- The Washington Times - Friday, August 5, 2005

Excerpts of editorials from newspapers around the world:

Asahi Shimbun

Creating an East Asia

Community

TOKYO — The plan to create an East Asia Community, a loosely knit organization of Japan, China, South Korea and Southeast Asian countries, by taking a leaf out of the European Union’s book has begun to falter. The foreign ministers of the 10 member countries of the Association of Southeast Asian Nations … met in Laos. They decided to invite the leaders of India, Australia and New Zealand to the first summit conference for organizing the community to be held in Malaysia in December. … The main factor behind the expansion is China. … No one expects the creation of such a regional community to be easy. … What is worrying is the fact that Japan’s presence has hardly been felt in the work to create the East Asia Community. … Japan’s odds to become a permanent member of the [United Nations] Security Council will worsen if it does not pay sufficient attention to its home turf among Asian countries.

Corriere della Sera

‘Moderate’ Islam

MILAN, Italy — Today, we are not at risk only for short-term terrorist attacks, but long-term risks by allowing for the uncontrolled growth of Islamic powers that are capable of intimidating the many Muslims who are underrepresented precisely because they are not extremist.

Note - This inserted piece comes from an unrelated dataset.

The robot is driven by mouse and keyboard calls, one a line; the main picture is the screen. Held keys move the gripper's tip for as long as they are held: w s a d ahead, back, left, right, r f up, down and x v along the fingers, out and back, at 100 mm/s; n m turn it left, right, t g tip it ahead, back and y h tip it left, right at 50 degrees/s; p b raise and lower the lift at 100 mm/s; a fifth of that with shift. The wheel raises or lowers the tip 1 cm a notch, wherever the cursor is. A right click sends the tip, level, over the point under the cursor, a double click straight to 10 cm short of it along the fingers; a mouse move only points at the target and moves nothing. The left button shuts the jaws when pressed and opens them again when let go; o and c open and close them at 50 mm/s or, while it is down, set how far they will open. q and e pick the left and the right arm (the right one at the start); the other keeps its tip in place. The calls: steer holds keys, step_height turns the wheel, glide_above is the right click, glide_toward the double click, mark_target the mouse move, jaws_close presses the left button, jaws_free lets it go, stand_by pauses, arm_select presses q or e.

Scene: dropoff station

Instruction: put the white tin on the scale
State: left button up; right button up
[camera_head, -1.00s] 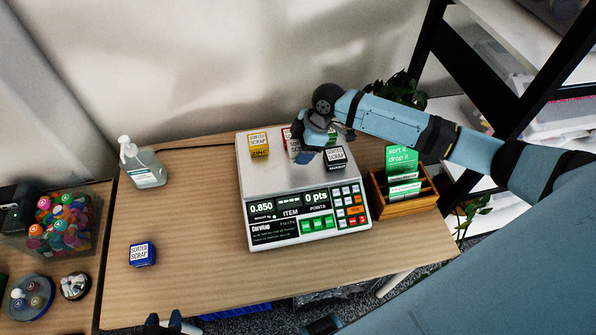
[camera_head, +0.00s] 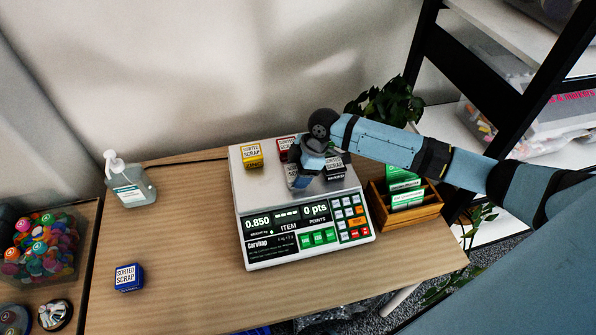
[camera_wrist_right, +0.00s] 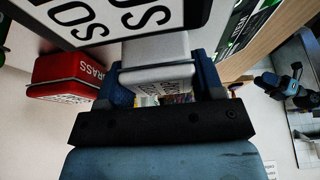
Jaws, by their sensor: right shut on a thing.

We carefully cultivate the legend according to which there is a “moderate” Islam. Experts say, however, that it doesn’t exist.

There are Muslims that appreciate democracy, civil rights, equality of the law between male and female, and that would prefer not to be governed by Islamic law. Then there are the others, those with whom we struggle to understand what “dialogue” would be based on.

Unfortunately, there are many ways to suffer and to die. The most stupid way is to give up self-defense for fear of being labeled as reactionary.

Daily Telegraph

New era in Saudi Arabia

LONDON — The silky transition of Crown Prince Abdullah to the Saudi throne has been met with grateful relief all round. Nobody expected there to be any real trouble. But these days you never know.

So out goes one bearded, berobed friend of the West, and in comes another. The new man is confidently expected to continue in the anti-terror, pro-oil-for-all traditions of his predecessor. He may go even further and do something serious about bringing a little democracy to the place. …

The current golden economic glow is illusory and actually reinforces one of the kingdom’s structural problems — its dependence on oil revenues for its prosperity and stability. …

Demands for greater democracy, on the other hand, are unlikely to present a major headache for the new monarch. …

The Saudis may not be democrats and are unlikely to become so any time soon. We may not like their apparent profligacy and refusal to endorse modern mores. But strange times make for strange friendships. This is one we would do well to sustain and nurture.

The Standard

John Garang’s death

NAIROBI, Kenya — In a cruel irony of fate, the man who fought for the freedom and justice of southern Sudan for 20 years, Dr. John Garang, is dead. Garang died on Saturday in a helicopter crash, only three weeks after he was sworn in as the Sudanese vice president and the president of southern Sudan.

His death is a big blow to the people of Sudan and to the fragile peace agreement that came into effect beginning this year.

It is usually the fate of great men that they sometimes do not live long enough to see the full realization of what they fought for: Moses did not see Canaan in spite of leading his people there and ascending Mount Horeb to take a glimpse of the country.

Garang had the short-lived benefit of seeing a new Sudan and laying the framework of a new government. It is on his efforts that peace is flourishing in Sudan today.

Africa has surely lost a great warrior and leader.